Les chiffres du fromage
© DR

En 2009, la suppression du contingentement laitier, qui visait à libéraliser ce marché, a mis la filière sous pression et les effets s’en ressentent encore aujourd’hui. «Malgré les protestations qui ont suivi l’abandon de ces contingents, la chute vertigineuse du nombre d’exploitations laitières et même les suicides de producteurs surendettés, les acteurs de la distribution n’ont jamais vraiment pris le problème au sérieux», regrette Anne Chenevard, agricultrice à Corcelles-le-Jorat (VD) et présidente de Faireswiss, coopérative en faveur d’un lait mieux rémunéré.

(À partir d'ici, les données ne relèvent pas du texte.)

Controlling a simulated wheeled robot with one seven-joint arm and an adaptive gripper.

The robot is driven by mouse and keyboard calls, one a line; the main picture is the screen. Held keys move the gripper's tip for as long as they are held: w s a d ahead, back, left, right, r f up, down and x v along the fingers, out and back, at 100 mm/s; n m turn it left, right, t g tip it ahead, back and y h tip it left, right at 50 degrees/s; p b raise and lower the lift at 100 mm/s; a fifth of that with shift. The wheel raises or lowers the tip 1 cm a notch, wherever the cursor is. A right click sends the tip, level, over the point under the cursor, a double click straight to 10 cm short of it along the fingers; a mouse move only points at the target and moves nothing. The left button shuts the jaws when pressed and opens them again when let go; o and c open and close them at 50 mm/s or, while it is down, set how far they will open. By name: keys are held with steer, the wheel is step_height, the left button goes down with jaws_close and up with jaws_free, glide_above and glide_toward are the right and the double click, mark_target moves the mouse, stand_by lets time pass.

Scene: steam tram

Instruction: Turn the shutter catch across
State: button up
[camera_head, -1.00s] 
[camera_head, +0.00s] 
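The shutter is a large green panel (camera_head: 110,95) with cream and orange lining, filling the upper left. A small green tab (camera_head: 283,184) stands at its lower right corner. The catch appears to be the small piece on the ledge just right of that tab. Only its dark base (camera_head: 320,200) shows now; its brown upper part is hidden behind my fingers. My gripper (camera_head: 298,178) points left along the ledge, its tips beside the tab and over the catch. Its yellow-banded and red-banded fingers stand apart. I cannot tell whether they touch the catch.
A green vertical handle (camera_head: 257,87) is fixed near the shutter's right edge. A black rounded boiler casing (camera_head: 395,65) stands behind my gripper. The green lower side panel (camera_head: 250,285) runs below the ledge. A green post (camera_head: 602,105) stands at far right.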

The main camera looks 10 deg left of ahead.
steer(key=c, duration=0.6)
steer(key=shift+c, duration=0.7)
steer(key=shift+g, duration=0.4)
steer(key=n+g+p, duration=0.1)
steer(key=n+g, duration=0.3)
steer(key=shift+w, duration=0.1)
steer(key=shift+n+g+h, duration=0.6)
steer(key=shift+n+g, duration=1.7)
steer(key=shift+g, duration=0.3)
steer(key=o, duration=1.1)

Conséquence: en trente ans, le nombre d’exploitations laitières a diminué de 65%. Le marché s’est consolidé, n’entraînant pas de baisse quantitative de la production, mais une diminution majeure du nombre de fermes. «C’est un problème transversal, qui entraîne un affaiblissement économique de certaines parties du pays, redoute Boris Beuret. La disparition des exploitations laitières peut provoquer une déliquescence du tissu rural, souvent suivie de la fermeture des commerces, du départ des artisans, des médecins, puis des jeunes.» Vient alors la question de la relève, qui se heurte aux nouvelles aspirations du travail. «C’est un métier passionnant mais évidemment astreignant, où la charge de travail est importante et permet peu de congés et de temps libre.» Zoom sur un secteur ancré dans la tradition suisse, contraint aujourd’hui de se réinventer.

En chiffres

Consommation globale stable
Les Suisses consomment par personne chaque année 370 kg de produits laitiers, des quantités largement supérieures à la moyenne mondiale de 114 kg. En 2022, la consommation totale de fromage en Suisse a atteint 204 000 tonnes, un chiffre quasiment inchangé par rapport à 2021 malgré une croissance démographique de 1,25% sur la même période. La consommation par habitant a donc légèrement fléchi, de 1,3%, ce qui semble indiquer la fin de la période de consommation record enregistrée lors des épisodes 2020 et 2021, marqués par la pandémie. Près de deux tiers (64,3%) du fromage consommé est produit en Suisse, selon un communiqué des Producteurs suisses de lait (PSL).

Mozzarella en hausse
Au total, la consommation de fromage frais en Suisse s’est élevée à près de 8,5 kg par habitant en moyenne, dont 3,3 kg rien que pour la mozzarella. La star des pizzas et des salades estivales rassemble donc à elle seule près de 40% des ventes de sa catégorie. Avec 23 000 tonnes consommées en 2022, selon un communiqué du groupe Emmi, elle s’arroge le titre de fromage le plus apprécié du pays, loin devant le gruyère (16 000 tonnes) et la raclette (13 500 tonnes). Les fromages au lait de brebis, de chèvre et de bufflonne sont aussi en nette augmentation:
près de 54% en quinze ans.

Fondue, pâte molle et emmental en baisse
La consommation de fromages fondus et de fondue prête à l’emploi a chuté de 4,2% entre 2021 et 2022. Les fromages à pâte molle ont également marqué le pas en 2022, avec une baisse globale de 4,8%. La consommation de fromages bleus (gorgonzola, Danablu, roquefort, etc.) a reculé de 11,4%, alors que les fromages à croûte fleurie se sont rétractés de 7,4% et les tommes de 4,7%. Mais la chute la plus remarquable est sans doute celle de l’emmental, avec une diminution de 11,7%, soit près de 1000 tonnes de moins en un an.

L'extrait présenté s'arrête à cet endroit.